IL SEPARATO “Lo stipendio da grafico se ne va per mio figlio: adesso vivo di carità” “Cosa vuole sapere che non abbia già raccontato? Ora vengono  tutti a intervistarci come se fossimo bestie nello zoo: “Le case dei  padri separati”, scrivono nei titoli, e poi sotto sempre le stesse  storie, tutte uguali. Cosa c’è di interessante? Non è normale? E poi  perché tutti ora? Sono anni che va così e nessuno si è mai occupato di  come vive un uomo che guadagna 1200 euro e si separa, deve pagare gli  alimenti e mantenere i figli piccoli. Come vuole che viva? Con 300 euro  al mese, vive. Oppure va per strada. Dorme in macchina. Sì, va bene,  scriva. Mi chiamo Umberto, ho 52 anni, da otto mesi sto in una stanza  dei Padri oblati di Rho. Mio figlio ne ha 11 e sta con me una settimana  ogni due. La casa l’ho lasciata alla madre. Quando viene qui dormiamo  nello stesso letto, anche se ormai è grandino. Ma non protesta. Prima,  quando giravo per i divani letto degli altri, era peggio. Sono  diplomato: grafico. Lavoro in una ditta, faccio il materiale  pubblicitario. Ho provato a cercare un secondo lavoro, ma è un miracolo  se sono riuscito a tenermi il primo. Per un periodo sono andato in  depressione. Dopo l’apatia mi è venuta su una rabbia pazzesca. Ma come è  possibile, dico, che si debba campare di carità? Ho smesso di guardare  la tv, a sentire i talk show politici mi montava la furia, il resto è  schifezza per addormentarsi. La macchina l’ho venduta, mio figlio a  scuola lo accompagno coi mezzi. Lui si vergogna, vuole che scendiamo  alla fermata prima della scuola. Non bisognerebbe separarsi mai.  Resistere, ingoiare ma restare. Io non ce l’ho fatta, e ora pago”.

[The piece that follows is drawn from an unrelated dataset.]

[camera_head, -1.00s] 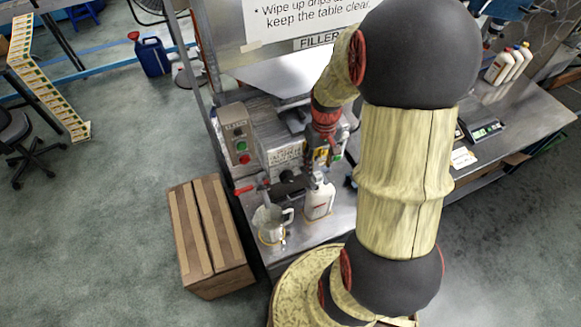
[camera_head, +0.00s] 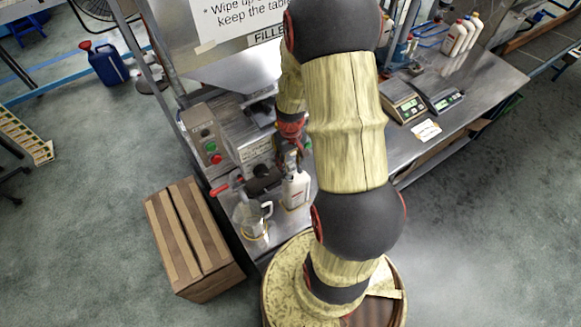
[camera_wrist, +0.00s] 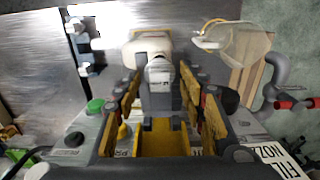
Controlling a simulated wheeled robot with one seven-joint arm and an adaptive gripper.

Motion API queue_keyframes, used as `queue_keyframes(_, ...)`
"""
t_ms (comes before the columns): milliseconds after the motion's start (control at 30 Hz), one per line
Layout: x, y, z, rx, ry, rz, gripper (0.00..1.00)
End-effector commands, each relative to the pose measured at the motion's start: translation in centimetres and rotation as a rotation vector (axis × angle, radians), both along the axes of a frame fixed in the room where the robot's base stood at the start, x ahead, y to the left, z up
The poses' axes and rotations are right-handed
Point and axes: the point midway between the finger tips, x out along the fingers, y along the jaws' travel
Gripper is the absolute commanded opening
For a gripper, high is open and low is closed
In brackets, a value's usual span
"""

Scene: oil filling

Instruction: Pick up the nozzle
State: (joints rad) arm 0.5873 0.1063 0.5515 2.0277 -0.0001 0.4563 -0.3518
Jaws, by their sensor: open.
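In the wrist view, a grey upright part that looks like the nozzle (camera_wrist: 160,75) stands between the fingers of my gripper (camera_wrist: 160,100). The fingers are spread on both sides of it, with gaps visible. Beyond it is a white bottle (camera_wrist: 146,46), which also stands on the bench in the head view (camera_head: 296,192). In the head view my gripper (camera_head: 291,154) is just above the bottle, at the filler's front. My arm and gripper hide most of the nozzle there.
A clear jug (camera_head: 250,218) stands left of the bottle. The filler (camera_head: 245,140) has a control box with buttons (camera_head: 207,140) and a red-tipped lever (camera_head: 219,190). Scales (camera_head: 402,100) sit on the right bench.

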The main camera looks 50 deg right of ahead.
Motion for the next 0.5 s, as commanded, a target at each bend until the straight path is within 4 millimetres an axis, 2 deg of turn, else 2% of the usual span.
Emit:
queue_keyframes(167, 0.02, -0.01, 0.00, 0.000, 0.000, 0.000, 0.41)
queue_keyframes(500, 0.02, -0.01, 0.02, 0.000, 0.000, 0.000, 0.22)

IL LAUREATO “Avvocato sulla carta faccio il cameriere per 400 euro al mese”   “Mi chiamo Giuseppe Minafro, ho 24 anni, la mia famiglia è di Sala  Consilina, una frazione. Siamo di origine contadina, i miei genitori  operai. Ho due fratelli, un maschio e una femmina. Non ci è mai mancato  niente. Ho visto i miei lavorare sempre, tanto, ma la domenica a tavola  c’era la torta e il vino dolce, d’estate si andava in vacanza al mare,  stavamo bene, noi figli abbiamo studiato tutti. Certo che i miei hanno  fatto i sacrifici, per noi, specialmente per me che mi hanno mandato a  Roma e mi hanno pagato i libri, l’affitto della stanza, i biglietti del  treno per andare e tornare. Io mi sono laureato, ora: Giurisprudenza,  con una tesi in diritto penale. Abbiamo fatto una festa a casa. Una  festa bellissima, con mezzo paese. Tutti a dire che orgoglio, che  bellezza Peppino, ora che sei avvocato ci devi rendere giustizia. Ma io  non lo faccio l’avvocato e non lo farò mai. Non sono parente a nessuno,  come si dice da me. Concorsi in magistratura non ce ne sono. Io quello  che faccio è lavorare in un pub dietro Campo dè Fiori. Cameriere la  notte: entro alle sette e stacco alle tre del mattino, e prendo 400 euro  al mese. Senza contratto, macché. Se rinuncio io entra un altro. Ho una  ragazza, dividiamo il fitto della stanza. Dovrei essere contento, ho  avuto bei voti alla tesi e tanti complimenti. Però ho un’angoscia dentro  che mi porta via. Io l’avvocato non lo faccio ma al paese mio non lo  sanno, e ai miei genitori gli dico ancora un po’, non salite, aspettate  che mi sistemo. Perché come faccio a spiegarglielo a loro, che hanno la  terza media, che la mia laurea non mi serve a lavorare?”